## REQUIREMENTS
Of the lines in the entries below, state how many hold the word "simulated". Say nothing else.

============

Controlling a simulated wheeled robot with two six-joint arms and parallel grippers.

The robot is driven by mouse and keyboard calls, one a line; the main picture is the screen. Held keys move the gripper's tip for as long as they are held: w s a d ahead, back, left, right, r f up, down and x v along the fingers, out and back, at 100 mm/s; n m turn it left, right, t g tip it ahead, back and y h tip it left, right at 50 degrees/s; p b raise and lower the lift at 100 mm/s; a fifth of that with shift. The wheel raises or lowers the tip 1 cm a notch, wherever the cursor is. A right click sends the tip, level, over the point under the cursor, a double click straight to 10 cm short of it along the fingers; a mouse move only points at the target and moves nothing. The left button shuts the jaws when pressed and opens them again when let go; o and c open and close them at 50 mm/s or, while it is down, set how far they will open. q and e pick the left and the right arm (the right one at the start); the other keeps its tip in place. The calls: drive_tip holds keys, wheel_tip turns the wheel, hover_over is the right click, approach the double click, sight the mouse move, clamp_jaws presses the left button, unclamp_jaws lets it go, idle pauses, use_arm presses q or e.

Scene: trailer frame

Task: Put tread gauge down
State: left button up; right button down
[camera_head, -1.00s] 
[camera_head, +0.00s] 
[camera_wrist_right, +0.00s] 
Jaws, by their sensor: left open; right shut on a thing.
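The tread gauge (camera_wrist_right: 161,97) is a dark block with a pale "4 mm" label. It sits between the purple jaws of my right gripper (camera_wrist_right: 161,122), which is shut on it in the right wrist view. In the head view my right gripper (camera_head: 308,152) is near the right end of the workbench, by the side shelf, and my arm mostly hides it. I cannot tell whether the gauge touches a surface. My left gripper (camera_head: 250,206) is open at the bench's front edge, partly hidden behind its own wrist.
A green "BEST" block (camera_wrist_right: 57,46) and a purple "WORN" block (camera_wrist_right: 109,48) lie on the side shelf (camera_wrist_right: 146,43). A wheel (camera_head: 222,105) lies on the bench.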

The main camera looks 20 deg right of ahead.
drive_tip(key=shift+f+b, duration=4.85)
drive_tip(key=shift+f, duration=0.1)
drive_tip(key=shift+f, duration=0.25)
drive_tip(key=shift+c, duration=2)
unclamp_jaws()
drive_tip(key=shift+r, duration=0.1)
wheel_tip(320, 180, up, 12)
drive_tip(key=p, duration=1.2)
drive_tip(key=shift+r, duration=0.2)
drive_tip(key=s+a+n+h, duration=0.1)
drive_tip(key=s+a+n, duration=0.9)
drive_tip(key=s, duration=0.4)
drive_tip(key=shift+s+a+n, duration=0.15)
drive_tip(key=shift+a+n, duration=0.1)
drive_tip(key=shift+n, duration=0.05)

============

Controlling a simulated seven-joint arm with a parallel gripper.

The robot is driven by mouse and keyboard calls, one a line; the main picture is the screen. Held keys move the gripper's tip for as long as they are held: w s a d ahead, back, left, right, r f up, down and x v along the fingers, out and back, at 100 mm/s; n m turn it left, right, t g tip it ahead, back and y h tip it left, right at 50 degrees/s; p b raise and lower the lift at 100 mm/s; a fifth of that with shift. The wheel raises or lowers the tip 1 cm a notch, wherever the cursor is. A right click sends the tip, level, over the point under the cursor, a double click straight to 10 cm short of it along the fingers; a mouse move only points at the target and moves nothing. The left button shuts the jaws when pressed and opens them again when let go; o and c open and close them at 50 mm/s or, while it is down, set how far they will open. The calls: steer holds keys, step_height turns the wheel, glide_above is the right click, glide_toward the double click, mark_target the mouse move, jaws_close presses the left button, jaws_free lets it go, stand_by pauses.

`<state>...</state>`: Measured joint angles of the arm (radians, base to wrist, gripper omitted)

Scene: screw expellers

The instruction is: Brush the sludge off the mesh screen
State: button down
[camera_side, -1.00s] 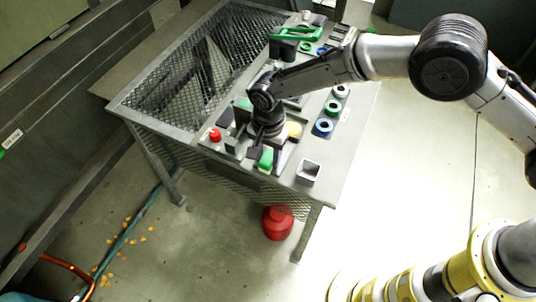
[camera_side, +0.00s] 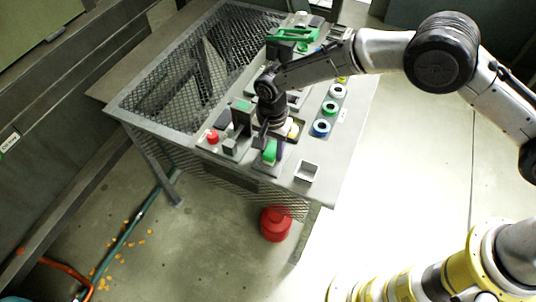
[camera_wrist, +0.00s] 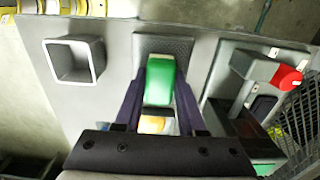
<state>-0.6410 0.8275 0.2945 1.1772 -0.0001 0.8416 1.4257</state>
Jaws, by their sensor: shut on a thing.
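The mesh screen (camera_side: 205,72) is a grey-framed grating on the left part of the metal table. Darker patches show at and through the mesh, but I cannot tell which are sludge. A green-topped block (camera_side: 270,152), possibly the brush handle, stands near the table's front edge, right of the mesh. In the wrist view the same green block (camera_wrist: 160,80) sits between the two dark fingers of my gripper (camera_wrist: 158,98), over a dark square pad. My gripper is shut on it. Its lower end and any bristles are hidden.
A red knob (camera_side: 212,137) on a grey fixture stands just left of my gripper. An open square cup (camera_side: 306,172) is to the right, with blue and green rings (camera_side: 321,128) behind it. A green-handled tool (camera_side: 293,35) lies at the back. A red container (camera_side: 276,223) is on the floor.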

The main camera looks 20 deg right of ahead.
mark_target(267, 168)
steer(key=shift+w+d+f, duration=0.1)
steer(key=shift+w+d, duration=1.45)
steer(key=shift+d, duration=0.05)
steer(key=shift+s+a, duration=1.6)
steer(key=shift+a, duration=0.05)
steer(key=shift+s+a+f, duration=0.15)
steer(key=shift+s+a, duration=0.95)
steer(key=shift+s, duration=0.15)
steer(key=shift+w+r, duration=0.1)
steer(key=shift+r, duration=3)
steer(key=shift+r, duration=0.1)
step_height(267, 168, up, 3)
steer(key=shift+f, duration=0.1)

============

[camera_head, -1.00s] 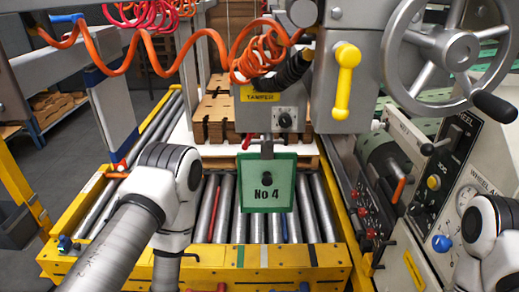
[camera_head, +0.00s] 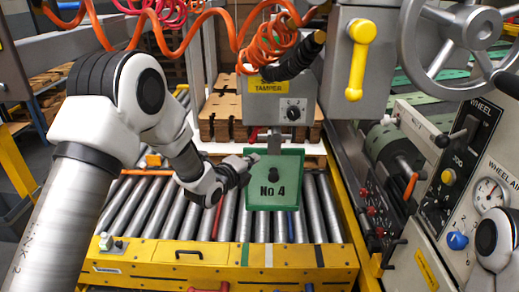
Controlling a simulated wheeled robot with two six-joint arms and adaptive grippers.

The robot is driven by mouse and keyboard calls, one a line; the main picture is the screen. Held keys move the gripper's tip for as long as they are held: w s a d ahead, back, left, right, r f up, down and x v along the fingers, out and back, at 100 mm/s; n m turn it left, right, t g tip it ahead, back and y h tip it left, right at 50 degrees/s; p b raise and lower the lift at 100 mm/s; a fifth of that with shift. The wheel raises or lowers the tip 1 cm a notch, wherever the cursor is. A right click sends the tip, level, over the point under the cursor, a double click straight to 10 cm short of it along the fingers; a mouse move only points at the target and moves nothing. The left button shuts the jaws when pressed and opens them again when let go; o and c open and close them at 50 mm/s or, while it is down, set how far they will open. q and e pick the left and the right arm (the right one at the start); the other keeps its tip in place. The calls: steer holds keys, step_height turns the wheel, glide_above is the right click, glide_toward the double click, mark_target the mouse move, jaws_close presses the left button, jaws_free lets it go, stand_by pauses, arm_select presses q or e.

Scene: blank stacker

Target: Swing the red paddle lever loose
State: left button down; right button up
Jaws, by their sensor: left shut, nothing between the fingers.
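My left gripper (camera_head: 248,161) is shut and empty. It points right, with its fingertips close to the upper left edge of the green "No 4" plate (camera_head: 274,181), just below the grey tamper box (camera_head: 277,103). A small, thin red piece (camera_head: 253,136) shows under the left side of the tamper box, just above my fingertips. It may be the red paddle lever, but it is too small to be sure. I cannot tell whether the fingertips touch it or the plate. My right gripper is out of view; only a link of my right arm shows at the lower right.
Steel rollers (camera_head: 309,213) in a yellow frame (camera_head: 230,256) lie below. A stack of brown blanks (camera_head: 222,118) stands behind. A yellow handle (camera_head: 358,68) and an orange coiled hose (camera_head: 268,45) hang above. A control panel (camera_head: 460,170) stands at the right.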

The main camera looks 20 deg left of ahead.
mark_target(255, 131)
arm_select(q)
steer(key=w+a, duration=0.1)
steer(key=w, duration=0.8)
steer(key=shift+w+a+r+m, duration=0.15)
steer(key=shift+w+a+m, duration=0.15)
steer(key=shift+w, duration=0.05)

============

## FULL RESPONSE
3